Go through the listing and write out all of it exactly.

◆ DATA BLOCK:

-- begin --

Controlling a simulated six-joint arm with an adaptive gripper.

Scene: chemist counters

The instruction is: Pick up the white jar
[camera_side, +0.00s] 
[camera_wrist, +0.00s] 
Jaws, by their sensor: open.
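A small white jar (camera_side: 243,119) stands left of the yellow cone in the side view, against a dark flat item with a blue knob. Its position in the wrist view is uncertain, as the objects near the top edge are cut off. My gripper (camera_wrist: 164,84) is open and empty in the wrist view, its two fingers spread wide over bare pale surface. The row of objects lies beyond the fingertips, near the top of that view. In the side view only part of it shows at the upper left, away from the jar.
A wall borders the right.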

-- end --

◆ OUTPUT OF THE EXERCISE:
Controlling a simulated six-joint arm with an adaptive gripper.

Scene: chemist counters

The instruction is: Pick up the white jar
[camera_side, +0.00s] 
[camera_wrist, +0.00s] 
Jaws, by their sensor: open.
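A small white jar (camera_side: 243,119) stands left of the yellow cone in the side view, against a dark flat item with a blue knob. Its position in the wrist view is uncertain, as the objects near the top edge are cut off. My gripper (camera_wrist: 164,84) is open and empty in the wrist view, its two fingers spread wide over bare pale surface. The row of objects lies beyond the fingertips, near the top of that view. In the side view only part of it shows at the upper left, away from the jar.
A wall borders the right.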

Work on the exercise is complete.